Former President George W. Bush said Thursday that churches, and particularly the evangelical movement that powered his election victories, have become too invested in political battles.
“Churches have become, particularly the White evangelical churches, have become political instruments,” Mr. Bush said in a conversation at the Bush Center about immigration and his new book of portraits.
He was being prodded by Russell Moore, president of the Southern Baptist Convention’s ethics & religious liberty commission, who wondered why some religious adherents’ support for immigration in the U.S. has flagged.
Mr. Bush wondered whether religions themselves were losing their vision.
“Are our churches too political? Are they focused on the right mission, which is saving souls?” the former president said.
The comments were striking for a president whose 2004 reelection campaign relied in part on energizing those White evangelicals using the issue of same-sex marriage.
After what they saw as a disappointing turnout in 2000, the Bush campaign harnessed a series of state ballot questions banning same-sex marriage to turn out folks who didn’t often turn out to vote, but wanted to take a stand on that issue.
Particularly in Ohio, deemed the fulcrum state in the election, analysts credited Mr.

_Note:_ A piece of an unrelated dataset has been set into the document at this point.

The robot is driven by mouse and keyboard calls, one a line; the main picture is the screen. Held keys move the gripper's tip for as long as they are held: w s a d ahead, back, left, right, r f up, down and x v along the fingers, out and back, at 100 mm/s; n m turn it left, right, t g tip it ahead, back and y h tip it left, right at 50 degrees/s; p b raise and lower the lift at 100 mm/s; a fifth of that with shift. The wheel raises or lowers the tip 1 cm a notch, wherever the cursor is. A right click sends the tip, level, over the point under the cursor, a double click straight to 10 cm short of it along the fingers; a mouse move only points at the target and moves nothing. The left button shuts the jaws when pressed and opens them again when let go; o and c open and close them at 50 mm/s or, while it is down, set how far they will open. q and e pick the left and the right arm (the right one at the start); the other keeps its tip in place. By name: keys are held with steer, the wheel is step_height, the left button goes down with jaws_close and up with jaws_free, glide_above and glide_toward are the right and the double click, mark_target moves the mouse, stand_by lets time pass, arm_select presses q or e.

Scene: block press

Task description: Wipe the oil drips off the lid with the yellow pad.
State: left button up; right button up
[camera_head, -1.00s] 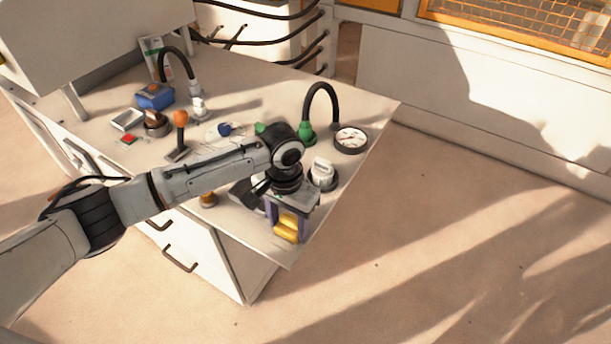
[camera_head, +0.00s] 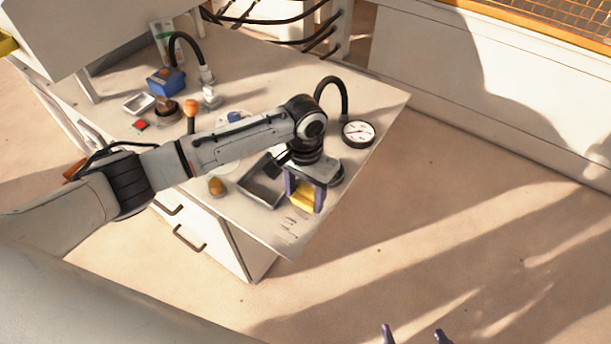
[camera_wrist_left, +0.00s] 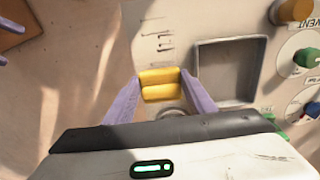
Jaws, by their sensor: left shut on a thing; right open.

Bush’s win to infrequent White evangelical voters.
In his conversation Thursday, Mr. Bush said the transformation among White churches mirrors what’s “always been the case” in African American churches.
He recounted showing up at an African American congregation before Election Day one time and encountering a parishioner who wondered why he didn’t show up outside of election season.
“That’s a good point,” Mr. Bush said.
He said “until there is a religious awakening,” immigration may not be as important an issue to religious faiths as it used to be.